Sorry right an alpha version of ReScript-react will be published too — not done yet.

Great job!

I got a doubt regarding props being a record (or an extensible record). Currently generating a record seems dangerous since many type errors would locate and reference the record that is hidden to users: like [Call for help] Test the React JSX v4 - #16 by Kingdutch or

Seems like one approach would be to use the record on the props and ditch the labelled arguments. Did you think about this approach? Is the end goal?

Sorry for not posting this earlier

That’s pretty much what the JSX does: convert labelled argument format to record. If you write it directly without JSX, you can define your own record. The @react.component processing is only supposed to be a (backwards compatible) shortcut going forward, which you don’t necessarily have to use.

Thank you for pointing this. I’ll update the schema.

The JSX ppx would transform the jsx expressions according to the bsconfig in each libraries respectively. We can make v4 as default https://github.com/rescript-lang/rescript-compiler/pull/5595, but I think there are some trade-offs.
At this moment, any react component libraries needs to be updated with new jsx configuration. e.g. rescript-react. If a library is written without @react.component, then it needs to be re-written the props type instead of makeProps.
Still not sure of making v4 as default which means ignoring the old jsx configuration reason.react-jsx: 3 in the library, and want to hear thoughts from the community.

I think what @cknitt is talking about is to make the configuration overridable by consumer’s bsconfig.json.

The same behaviour as package-specs has:

This configuration only applies to you, when you develop the project.
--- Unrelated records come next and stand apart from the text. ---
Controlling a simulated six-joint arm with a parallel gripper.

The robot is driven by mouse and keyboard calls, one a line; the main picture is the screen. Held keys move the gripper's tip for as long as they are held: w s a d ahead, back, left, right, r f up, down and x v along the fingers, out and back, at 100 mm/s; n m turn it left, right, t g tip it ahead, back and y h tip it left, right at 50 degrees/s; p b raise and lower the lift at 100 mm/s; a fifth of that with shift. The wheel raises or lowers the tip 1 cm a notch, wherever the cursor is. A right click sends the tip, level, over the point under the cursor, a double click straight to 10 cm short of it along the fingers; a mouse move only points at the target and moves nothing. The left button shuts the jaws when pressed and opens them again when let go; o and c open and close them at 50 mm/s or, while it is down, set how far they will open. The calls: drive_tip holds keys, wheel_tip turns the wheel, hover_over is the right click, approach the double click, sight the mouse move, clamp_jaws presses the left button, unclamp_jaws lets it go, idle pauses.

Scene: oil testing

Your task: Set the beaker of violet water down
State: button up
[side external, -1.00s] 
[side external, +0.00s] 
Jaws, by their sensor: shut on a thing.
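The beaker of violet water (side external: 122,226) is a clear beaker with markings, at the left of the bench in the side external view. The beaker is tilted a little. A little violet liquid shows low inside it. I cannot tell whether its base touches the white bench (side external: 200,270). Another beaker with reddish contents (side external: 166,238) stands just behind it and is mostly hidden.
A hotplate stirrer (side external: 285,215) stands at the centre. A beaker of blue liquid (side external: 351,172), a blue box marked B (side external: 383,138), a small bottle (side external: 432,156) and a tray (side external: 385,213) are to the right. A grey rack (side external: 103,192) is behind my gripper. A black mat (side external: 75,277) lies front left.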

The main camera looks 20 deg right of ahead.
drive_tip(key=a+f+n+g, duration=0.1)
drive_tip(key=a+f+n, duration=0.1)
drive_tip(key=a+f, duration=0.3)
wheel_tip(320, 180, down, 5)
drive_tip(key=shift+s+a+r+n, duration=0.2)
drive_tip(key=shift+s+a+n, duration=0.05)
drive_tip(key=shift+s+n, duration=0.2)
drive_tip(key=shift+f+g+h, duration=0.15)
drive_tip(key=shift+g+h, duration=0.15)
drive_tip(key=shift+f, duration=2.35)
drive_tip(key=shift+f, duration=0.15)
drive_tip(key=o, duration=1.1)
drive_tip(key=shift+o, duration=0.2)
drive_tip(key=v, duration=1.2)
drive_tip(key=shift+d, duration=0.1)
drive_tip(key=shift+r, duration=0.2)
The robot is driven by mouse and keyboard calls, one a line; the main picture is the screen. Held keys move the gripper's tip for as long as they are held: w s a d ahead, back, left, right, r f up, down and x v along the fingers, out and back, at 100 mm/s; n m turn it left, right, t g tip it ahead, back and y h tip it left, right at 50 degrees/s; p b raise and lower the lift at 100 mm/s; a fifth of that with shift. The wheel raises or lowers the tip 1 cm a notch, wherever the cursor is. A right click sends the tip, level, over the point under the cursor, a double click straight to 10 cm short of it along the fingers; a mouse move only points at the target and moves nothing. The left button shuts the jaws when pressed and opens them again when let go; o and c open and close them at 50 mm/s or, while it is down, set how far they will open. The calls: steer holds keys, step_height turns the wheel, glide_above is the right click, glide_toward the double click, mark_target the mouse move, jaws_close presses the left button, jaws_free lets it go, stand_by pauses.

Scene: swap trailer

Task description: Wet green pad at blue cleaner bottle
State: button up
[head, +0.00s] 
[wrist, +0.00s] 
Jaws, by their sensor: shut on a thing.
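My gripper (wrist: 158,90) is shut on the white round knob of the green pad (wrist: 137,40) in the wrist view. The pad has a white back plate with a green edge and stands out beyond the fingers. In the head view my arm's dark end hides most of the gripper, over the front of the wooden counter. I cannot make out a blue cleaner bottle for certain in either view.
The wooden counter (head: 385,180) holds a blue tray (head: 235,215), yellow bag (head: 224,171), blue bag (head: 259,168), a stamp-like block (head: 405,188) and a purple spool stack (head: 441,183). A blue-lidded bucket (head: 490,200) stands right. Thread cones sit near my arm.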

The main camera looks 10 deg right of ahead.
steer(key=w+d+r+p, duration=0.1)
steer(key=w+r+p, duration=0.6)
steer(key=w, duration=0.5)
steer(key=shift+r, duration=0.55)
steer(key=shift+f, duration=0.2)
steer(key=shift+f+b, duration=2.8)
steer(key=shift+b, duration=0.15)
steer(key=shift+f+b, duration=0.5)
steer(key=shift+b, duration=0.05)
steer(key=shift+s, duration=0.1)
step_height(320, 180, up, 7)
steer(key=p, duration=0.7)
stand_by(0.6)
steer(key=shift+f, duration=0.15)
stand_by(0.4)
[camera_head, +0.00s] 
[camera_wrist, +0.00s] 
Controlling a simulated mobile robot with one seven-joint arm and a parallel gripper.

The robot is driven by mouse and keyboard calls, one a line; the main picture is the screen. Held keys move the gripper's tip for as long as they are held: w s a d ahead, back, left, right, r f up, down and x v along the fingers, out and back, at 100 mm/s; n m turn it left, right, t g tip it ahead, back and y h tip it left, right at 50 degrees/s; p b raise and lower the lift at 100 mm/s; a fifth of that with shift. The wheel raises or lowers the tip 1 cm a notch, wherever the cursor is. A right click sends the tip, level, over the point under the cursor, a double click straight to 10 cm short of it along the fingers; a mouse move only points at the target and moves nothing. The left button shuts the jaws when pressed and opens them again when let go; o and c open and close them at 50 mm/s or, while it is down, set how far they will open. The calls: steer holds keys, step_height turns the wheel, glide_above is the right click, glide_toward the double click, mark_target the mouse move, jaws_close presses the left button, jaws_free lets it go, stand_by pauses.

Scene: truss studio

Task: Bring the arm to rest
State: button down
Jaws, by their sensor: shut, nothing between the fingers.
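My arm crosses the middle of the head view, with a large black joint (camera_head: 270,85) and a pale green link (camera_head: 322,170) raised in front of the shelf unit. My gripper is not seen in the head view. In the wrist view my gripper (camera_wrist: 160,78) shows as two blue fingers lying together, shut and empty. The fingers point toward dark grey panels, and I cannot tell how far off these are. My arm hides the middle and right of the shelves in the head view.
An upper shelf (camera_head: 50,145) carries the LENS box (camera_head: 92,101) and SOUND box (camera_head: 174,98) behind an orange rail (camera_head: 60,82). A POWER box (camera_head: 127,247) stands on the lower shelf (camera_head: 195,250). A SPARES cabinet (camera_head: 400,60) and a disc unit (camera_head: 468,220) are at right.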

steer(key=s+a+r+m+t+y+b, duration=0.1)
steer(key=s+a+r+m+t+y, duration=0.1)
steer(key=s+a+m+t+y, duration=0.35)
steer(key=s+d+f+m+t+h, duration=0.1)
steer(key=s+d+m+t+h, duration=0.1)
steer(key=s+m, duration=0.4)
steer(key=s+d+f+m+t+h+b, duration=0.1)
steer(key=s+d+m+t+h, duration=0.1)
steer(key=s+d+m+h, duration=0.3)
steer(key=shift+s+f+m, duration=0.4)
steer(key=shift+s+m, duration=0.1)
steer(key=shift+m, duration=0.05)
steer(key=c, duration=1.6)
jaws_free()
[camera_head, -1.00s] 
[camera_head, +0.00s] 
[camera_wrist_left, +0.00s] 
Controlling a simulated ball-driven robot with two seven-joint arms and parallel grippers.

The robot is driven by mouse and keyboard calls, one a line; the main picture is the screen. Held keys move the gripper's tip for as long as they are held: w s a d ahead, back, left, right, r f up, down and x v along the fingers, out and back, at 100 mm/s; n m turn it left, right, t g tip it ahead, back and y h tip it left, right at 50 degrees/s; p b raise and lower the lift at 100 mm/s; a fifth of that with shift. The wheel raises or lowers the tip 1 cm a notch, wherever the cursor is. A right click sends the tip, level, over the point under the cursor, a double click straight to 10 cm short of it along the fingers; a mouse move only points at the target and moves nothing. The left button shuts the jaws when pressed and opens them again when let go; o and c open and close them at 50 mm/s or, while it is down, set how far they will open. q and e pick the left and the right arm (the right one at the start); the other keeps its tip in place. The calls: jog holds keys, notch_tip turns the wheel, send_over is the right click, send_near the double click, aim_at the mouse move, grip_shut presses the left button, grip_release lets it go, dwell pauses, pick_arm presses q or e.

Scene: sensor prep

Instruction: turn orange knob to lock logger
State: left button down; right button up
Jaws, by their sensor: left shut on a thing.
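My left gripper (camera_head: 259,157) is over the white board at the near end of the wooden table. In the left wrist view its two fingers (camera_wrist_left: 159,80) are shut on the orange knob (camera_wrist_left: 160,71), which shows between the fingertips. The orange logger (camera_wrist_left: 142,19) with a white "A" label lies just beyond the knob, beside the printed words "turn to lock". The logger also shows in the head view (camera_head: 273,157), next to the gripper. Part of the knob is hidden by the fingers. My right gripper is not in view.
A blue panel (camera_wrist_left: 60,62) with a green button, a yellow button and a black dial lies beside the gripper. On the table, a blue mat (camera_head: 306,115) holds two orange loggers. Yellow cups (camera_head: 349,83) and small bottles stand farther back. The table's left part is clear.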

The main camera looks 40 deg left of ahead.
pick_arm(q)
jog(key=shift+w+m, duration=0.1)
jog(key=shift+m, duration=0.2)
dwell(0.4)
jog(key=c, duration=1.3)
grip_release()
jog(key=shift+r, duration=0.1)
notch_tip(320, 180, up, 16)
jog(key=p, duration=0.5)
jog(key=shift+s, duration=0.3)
When the project is used as a third-party library, the consumer’s own bsconfig.json package-specs overrides the configuration here, logically.

Since the “jsx” config is new, this can be done without having breaking changes.
The only question is whether it should be done.
Worth thinking about.

Two possible aspects to consider are convenience and risk management.

In terms of convenience, for example, it can be nice if noting needs to be done for any dependency that still compiles and works fine under V4.

In terms of risks, for example, it can be problematic if a dependency compiles fine, but under the hood has some sort of interaction with JS which makes assumptions on the runtime representation of components. Then all still compiles, but crashes.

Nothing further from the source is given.